──────── MATERIAL PROVIDED ────────

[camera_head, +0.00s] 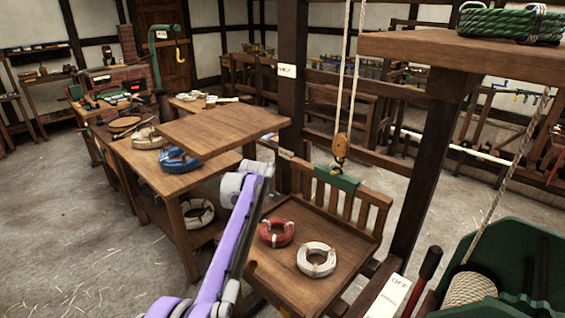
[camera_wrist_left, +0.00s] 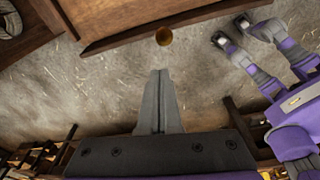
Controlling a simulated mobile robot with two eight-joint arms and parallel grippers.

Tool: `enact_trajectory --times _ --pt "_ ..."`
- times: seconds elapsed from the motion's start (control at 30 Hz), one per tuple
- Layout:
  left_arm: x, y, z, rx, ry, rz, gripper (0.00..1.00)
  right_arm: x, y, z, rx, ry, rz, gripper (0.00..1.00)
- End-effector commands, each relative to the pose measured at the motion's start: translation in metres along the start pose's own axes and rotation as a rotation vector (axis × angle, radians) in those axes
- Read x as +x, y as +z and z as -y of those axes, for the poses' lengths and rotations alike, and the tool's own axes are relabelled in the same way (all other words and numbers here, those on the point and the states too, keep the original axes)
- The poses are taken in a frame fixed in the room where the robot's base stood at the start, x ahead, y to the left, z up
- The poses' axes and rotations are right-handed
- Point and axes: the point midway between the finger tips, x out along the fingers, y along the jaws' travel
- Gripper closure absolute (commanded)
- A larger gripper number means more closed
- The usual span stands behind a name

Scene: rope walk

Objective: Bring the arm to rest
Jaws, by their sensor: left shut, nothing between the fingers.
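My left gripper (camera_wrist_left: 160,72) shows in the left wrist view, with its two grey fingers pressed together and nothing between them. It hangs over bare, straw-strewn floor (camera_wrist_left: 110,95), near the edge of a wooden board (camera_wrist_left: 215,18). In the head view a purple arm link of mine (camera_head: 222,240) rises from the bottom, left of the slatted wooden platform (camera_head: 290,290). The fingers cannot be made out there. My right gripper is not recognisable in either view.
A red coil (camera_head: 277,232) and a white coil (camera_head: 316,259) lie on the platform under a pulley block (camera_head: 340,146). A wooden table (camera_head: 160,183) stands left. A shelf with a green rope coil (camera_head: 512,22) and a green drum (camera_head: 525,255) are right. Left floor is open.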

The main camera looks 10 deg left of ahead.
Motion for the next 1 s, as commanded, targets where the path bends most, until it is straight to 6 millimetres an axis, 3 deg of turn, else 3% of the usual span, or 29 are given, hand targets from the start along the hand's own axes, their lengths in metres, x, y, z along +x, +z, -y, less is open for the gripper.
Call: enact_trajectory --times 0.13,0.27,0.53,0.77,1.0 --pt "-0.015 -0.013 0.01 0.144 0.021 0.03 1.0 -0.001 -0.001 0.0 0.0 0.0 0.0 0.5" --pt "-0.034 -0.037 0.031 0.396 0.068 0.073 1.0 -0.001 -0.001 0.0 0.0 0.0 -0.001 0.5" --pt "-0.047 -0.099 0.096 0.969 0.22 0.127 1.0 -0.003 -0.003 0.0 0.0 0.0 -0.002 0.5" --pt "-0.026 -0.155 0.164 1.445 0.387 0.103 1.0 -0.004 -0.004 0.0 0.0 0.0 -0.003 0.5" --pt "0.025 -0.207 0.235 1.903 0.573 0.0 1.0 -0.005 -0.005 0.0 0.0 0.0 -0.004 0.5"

────────

Give back, word for word, only the lines above from the line holding "left_arm: x, y, z, rx, ry, rz, gripper" to the line holding "- End-effector commands, each", both included.

▸ SOLUTION TO THE PROBLEM:
  left_arm: x, y, z, rx, ry, rz, gripper (0.00..1.00)
  right_arm: x, y, z, rx, ry, rz, gripper (0.00..1.00)
- End-effector commands, each relative to the pose measured at the motion's start: translation in metres along the start pose's own axes and rotation as a rotation vector (axis × angle, radians) in those axes

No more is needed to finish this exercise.